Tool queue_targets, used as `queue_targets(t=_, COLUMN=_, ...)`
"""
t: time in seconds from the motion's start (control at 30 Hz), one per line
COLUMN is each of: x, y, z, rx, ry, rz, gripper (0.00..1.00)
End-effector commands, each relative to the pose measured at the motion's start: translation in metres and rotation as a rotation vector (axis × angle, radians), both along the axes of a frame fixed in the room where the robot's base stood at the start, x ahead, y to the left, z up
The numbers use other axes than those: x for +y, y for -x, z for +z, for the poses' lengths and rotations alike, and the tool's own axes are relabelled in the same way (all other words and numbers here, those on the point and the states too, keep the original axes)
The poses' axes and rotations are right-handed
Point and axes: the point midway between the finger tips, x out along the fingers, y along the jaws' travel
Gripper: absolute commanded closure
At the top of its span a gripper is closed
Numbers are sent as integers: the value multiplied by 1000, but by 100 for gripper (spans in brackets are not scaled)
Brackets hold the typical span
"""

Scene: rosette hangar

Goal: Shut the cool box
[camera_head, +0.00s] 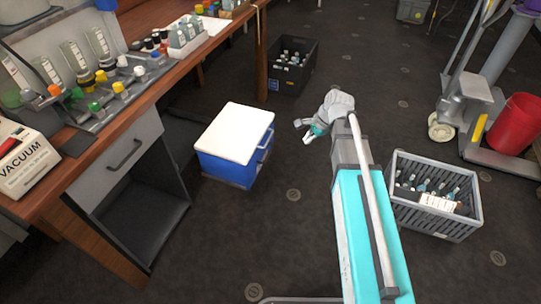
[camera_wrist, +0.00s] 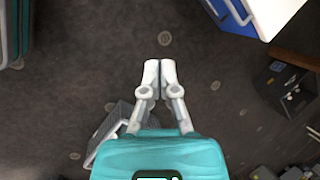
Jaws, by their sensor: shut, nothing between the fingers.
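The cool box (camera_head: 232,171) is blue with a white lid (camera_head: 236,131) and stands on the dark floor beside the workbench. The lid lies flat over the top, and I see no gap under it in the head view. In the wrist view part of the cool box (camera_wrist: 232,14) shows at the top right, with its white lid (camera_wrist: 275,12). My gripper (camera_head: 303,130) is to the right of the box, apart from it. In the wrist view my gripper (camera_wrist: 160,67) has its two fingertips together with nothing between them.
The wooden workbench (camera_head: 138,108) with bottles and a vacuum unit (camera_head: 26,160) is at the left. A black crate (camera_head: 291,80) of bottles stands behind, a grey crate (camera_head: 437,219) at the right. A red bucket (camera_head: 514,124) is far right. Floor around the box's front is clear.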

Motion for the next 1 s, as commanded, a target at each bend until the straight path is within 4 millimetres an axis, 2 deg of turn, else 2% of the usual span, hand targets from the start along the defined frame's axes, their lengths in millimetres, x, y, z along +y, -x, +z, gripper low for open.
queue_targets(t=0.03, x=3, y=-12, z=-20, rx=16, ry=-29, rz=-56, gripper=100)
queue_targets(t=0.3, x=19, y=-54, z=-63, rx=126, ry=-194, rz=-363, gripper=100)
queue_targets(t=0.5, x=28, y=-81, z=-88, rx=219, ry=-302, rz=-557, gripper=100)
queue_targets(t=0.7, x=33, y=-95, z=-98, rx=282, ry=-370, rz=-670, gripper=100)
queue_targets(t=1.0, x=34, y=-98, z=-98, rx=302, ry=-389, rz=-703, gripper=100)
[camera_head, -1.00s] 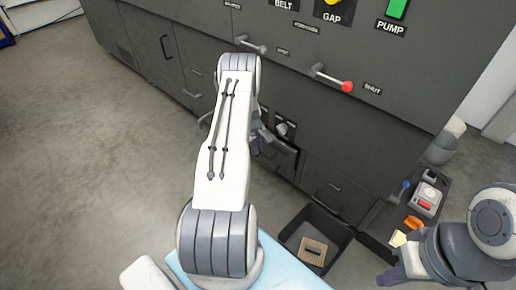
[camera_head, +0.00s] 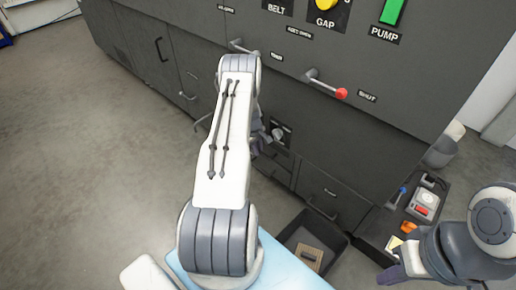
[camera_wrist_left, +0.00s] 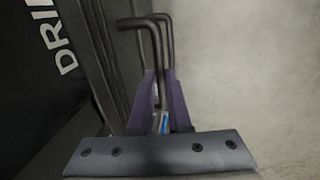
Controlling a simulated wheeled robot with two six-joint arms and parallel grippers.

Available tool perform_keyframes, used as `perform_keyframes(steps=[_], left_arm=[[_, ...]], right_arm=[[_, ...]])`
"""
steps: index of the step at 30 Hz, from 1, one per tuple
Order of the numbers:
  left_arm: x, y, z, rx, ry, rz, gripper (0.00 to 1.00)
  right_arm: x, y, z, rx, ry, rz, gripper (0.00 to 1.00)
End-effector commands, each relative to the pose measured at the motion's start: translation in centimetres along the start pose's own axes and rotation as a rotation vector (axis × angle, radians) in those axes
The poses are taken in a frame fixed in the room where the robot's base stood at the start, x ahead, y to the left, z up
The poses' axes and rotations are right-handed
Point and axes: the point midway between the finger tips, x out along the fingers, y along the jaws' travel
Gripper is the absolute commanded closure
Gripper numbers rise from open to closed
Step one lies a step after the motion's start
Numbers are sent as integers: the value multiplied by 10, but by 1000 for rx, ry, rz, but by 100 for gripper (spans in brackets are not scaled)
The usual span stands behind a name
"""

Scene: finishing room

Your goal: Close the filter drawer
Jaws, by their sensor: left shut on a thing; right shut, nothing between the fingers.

- **WHAT TO DO**
Pictures in the records must not appear in the copy; transcribe everything else precisely.

- **EXERCISE SOLUTION**
Tool queue_targets, used as `queue_targets(t=_, COLUMN=_, ...)`
"""
t: time in seconds from the motion's start (control at 30 Hz), one per line
COLUMN is each of: x, y, z, rx, ry, rz, gripper (0.00..1.00)
End-effector commands, each relative to the pose measured at the motion's start: translation in metres and rotation as a rotation vector (axis × angle, radians), both along the axes of a frame fixed in the room where the robot's base stood at the start, x ahead, y to the left, z up
The numbers use other axes than those: x for +y, y for -x, z for +z, for the poses' lengths and rotations alike, and the tool's own axes are relabelled in the same way (all other words and numbers here, those on the point and the states too, keep the original axes)
The poses' axes and rotations are right-handed
Point and axes: the point midway between the finger tips, x out along the fingers, y along the jaws' travel
Gripper: absolute commanded closure
At the top of its span a gripper is closed
Numbers are sent as integers: the value multiplied by 1000, but by 100 for gripper (spans in brackets are not scaled)
Brackets hold the typical span
"""

Scene: rosette hangar

Goal: Shut the cool box
[camera_head, +0.00s] 
[camera_wrist, +0.00s] 
Jaws, by their sensor: shut, nothing between the fingers.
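The cool box (camera_head: 232,171) is blue with a white lid (camera_head: 236,131) and stands on the dark floor beside the workbench. The lid lies flat over the top, and I see no gap under it in the head view. In the wrist view part of the cool box (camera_wrist: 232,14) shows at the top right, with its white lid (camera_wrist: 275,12). My gripper (camera_head: 303,130) is to the right of the box, apart from it. In the wrist view my gripper (camera_wrist: 160,67) has its two fingertips together with nothing between them.
The wooden workbench (camera_head: 138,108) with bottles and a vacuum unit (camera_head: 26,160) is at the left. A black crate (camera_head: 291,80) of bottles stands behind, a grey crate (camera_head: 437,219) at the right. A red bucket (camera_head: 514,124) is far right. Floor around the box's front is clear.

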Motion for the next 1 s, as commanded, a target at each bend until the straight path is within 4 millimetres an axis, 2 deg of turn, else 2% of the usual span, hand targets from the start along the defined frame's axes, their lengths in millimetres, x, y, z along +y, -x, +z, gripper low for open.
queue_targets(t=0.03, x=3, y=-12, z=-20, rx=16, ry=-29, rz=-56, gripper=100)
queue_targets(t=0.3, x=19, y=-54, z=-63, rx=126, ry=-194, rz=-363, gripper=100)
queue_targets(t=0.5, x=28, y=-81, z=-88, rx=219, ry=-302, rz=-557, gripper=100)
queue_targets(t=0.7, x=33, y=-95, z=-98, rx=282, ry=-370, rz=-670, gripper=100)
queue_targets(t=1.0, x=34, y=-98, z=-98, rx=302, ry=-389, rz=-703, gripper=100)
[camera_head, -1.00s] 
[camera_head, +0.00s] 
[camera_wrist_left, +0.00s] 
Controlling a simulated wheeled robot with two six-joint arms and parallel grippers.

Available tool perform_keyframes, used as `perform_keyframes(steps=[_], left_arm=[[_, ...]], right_arm=[[_, ...]])`
"""
steps: index of the step at 30 Hz, from 1, one per tuple
Order of the numbers:
  left_arm: x, y, z, rx, ry, rz, gripper (0.00 to 1.00)
  right_arm: x, y, z, rx, ry, rz, gripper (0.00 to 1.00)
End-effector commands, each relative to the pose measured at the motion's start: translation in centimetres along the start pose's own axes and rotation as a rotation vector (axis × angle, radians) in those axes
The poses are taken in a frame fixed in the room where the robot's base stood at the start, x ahead, y to the left, z up
The poses' axes and rotations are right-handed
Point and axes: the point midway between the finger tips, x out along the fingers, y along the jaws' travel
Gripper is the absolute commanded closure
Gripper numbers rise from open to closed
Step one lies a step after the motion's start
Numbers are sent as integers: the value multiplied by 10, but by 1000 for rx, ry, rz, but by 100 for gripper (spans in brackets are not scaled)
The usual span stands behind a name
"""

Scene: finishing room

Your goal: Close the filter drawer
Jaws, by their sensor: left shut on a thing; right shut, nothing between the fingers.

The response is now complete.